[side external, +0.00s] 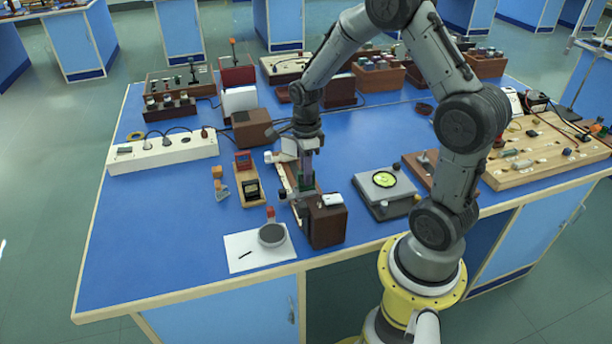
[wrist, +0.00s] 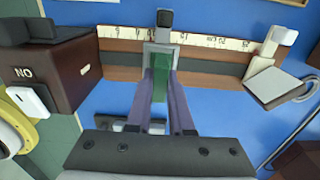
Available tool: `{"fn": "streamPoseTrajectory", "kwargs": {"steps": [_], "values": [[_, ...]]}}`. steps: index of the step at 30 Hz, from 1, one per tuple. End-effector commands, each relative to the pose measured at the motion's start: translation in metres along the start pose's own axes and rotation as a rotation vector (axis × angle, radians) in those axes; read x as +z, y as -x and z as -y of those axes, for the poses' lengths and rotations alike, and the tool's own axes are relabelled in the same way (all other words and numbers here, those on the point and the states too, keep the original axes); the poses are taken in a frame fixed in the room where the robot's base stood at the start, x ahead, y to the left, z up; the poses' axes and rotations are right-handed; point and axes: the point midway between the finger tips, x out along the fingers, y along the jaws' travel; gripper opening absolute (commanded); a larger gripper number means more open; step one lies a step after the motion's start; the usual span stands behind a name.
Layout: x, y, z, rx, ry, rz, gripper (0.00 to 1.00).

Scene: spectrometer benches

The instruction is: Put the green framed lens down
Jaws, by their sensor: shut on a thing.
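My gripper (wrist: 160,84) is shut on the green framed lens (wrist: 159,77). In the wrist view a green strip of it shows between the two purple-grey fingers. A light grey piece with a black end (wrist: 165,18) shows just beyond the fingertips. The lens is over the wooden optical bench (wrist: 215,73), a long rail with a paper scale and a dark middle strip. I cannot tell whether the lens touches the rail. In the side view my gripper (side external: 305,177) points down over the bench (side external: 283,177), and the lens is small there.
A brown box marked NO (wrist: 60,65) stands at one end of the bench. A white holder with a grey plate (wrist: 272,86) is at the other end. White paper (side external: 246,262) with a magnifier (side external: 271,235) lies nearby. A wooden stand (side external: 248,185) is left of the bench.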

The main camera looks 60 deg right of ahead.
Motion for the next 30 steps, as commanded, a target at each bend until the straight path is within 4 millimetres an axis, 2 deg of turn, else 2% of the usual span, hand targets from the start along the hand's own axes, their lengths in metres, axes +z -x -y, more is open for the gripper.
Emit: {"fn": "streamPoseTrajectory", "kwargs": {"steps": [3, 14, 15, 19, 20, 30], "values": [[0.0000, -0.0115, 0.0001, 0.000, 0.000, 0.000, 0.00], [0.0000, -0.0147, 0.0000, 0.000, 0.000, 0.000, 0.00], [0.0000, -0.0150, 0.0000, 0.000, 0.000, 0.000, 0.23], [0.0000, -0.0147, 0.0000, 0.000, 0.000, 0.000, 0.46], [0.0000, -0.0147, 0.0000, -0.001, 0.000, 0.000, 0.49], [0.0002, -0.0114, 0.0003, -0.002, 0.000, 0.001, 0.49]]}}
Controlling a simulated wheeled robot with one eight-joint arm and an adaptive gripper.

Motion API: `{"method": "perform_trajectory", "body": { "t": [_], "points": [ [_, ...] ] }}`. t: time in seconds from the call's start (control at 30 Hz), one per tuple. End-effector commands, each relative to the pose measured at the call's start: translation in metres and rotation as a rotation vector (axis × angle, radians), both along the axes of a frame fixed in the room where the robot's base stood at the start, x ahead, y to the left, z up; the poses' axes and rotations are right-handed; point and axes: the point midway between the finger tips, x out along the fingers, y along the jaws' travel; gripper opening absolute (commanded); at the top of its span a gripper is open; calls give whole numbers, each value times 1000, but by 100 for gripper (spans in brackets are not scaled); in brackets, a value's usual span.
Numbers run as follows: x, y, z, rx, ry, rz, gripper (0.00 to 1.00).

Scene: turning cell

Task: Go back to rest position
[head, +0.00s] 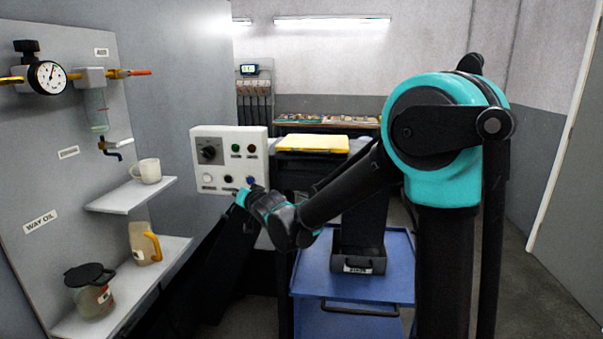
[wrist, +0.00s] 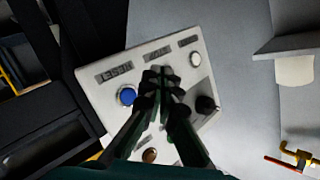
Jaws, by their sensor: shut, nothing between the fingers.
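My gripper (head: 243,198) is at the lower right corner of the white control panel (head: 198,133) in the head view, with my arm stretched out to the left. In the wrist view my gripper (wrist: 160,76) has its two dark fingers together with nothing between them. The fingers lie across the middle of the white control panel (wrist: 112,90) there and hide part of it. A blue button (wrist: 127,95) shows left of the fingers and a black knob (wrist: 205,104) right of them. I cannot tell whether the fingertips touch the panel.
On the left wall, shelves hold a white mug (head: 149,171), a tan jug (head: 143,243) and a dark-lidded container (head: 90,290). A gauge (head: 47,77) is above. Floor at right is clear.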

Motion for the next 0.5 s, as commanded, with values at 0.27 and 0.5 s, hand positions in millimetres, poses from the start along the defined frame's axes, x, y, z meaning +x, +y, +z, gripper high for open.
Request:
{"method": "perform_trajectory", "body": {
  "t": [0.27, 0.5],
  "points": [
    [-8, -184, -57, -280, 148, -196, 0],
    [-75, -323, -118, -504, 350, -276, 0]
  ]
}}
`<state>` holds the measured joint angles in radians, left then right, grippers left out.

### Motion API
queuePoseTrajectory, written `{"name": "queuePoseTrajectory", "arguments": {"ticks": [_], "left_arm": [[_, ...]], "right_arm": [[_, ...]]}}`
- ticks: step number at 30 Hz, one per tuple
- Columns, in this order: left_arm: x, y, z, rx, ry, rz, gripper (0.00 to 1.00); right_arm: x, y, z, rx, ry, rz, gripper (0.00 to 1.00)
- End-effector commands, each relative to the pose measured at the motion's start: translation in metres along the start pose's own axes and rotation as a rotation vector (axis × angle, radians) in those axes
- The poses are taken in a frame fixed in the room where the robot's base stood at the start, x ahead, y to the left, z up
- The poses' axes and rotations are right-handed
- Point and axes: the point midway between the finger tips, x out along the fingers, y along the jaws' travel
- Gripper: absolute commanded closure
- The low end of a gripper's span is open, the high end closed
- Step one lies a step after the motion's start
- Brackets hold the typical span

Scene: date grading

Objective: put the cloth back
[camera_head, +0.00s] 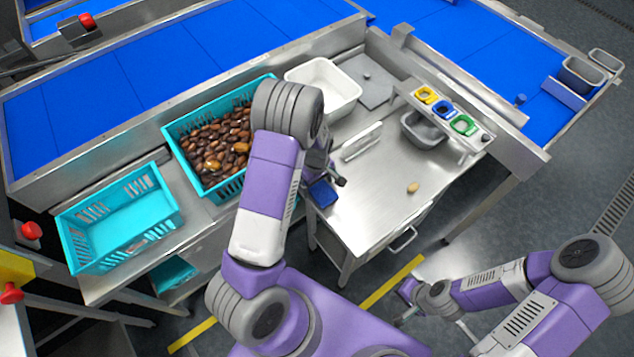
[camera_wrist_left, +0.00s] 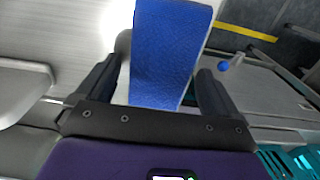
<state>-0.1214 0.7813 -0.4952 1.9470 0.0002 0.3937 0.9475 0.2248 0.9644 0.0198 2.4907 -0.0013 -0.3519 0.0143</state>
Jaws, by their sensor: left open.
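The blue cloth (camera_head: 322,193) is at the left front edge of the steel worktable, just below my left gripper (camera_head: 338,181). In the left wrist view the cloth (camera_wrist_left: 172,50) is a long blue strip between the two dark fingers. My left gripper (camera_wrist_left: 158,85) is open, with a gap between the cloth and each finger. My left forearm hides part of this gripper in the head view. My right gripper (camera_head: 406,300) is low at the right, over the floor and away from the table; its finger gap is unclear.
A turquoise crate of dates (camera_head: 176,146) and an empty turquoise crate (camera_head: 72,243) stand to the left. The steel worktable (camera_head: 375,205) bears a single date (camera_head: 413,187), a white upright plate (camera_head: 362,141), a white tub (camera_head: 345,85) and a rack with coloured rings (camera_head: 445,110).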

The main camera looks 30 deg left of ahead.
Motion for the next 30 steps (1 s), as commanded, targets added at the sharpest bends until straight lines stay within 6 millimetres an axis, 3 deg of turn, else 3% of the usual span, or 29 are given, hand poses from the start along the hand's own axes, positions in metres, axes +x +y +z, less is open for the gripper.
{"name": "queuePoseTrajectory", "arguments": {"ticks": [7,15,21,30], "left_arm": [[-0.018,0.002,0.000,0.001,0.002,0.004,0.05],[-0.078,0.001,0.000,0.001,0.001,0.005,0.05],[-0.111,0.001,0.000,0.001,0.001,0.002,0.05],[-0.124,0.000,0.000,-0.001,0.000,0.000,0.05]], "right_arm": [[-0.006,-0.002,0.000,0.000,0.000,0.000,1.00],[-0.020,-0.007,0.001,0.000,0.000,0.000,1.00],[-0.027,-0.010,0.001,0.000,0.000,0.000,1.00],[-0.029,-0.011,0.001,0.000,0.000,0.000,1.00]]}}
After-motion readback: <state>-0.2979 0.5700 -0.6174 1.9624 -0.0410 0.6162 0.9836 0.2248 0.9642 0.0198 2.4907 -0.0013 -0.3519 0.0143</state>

######

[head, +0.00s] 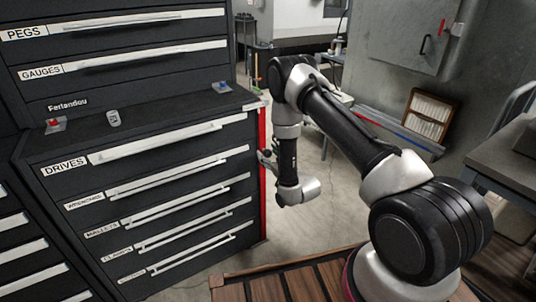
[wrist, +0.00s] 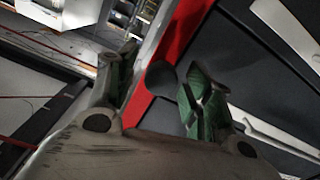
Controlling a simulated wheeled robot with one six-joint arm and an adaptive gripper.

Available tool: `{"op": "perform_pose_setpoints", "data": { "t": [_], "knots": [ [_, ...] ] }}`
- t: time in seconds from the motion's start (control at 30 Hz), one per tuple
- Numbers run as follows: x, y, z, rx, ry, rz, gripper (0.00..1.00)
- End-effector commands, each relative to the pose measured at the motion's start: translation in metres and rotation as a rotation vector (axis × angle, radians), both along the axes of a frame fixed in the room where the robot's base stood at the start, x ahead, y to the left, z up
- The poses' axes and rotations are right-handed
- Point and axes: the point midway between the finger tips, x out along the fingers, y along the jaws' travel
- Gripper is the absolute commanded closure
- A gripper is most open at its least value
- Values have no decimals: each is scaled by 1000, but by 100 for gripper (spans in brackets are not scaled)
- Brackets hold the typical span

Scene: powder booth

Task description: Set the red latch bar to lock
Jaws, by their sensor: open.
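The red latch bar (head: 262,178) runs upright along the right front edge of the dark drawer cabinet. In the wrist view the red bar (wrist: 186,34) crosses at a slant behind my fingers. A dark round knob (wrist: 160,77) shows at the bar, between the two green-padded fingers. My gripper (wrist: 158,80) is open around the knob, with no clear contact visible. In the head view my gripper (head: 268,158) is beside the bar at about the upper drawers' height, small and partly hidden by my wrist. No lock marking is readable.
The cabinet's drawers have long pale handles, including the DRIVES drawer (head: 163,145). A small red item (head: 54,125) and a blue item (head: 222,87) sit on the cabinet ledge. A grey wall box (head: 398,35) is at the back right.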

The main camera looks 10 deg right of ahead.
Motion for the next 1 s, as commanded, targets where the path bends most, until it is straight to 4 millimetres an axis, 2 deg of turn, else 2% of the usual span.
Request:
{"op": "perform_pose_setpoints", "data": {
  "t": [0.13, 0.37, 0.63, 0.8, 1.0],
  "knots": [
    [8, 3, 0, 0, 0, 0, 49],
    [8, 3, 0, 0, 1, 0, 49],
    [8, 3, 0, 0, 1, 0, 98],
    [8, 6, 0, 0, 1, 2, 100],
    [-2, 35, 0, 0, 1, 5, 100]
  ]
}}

######

(JOB):
Look above for the line with "[side external, +0.00s]" and the line with "The instruction is: Put", then copy exactly the lines from the first through the second, both kept, with no pictures.

(EXERCISE OUTPUT):
[side external, +0.00s] 
[wrist, +0.00s] 
Available tool: `{"fn": "streamPoseTrajectory", "kwargs": {"steps": [_], "values": [[_, ...]]}}`. steps: index of the step at 30 Hz, from 1, one per tuple. End-effector commands, each relative to the pose measured at the motion's start: translation in metres along the start pose's own axes and rotation as a rotation vector (axis × angle, radians) in those axes; read x as +z, y as -x and z as -y of those axes, for the poses' lengths and rotations alike, and the tool's own axes are relabelled in the same way (all other words and numbers here, those on the point and the states too, keep the original axes); the poses are taken in a frame fixed in the room where the robot's base stood at the start, x ahead, y to the left, z up; the poses' axes and rotations are right-handed; point and axes: the point midway between the finger tips, x out along the fingers, y along the jaws' travel; gripper opening absolute (commanded); a larger gripper number means more open; step one lies a step after the motion's start; the usual span stands behind a name.
Layout: x, y, z, rx, ry, rz, gripper (0.00 to 1.00).

Scene: spectrometer benches

The instruction is: Put the green framed lens down

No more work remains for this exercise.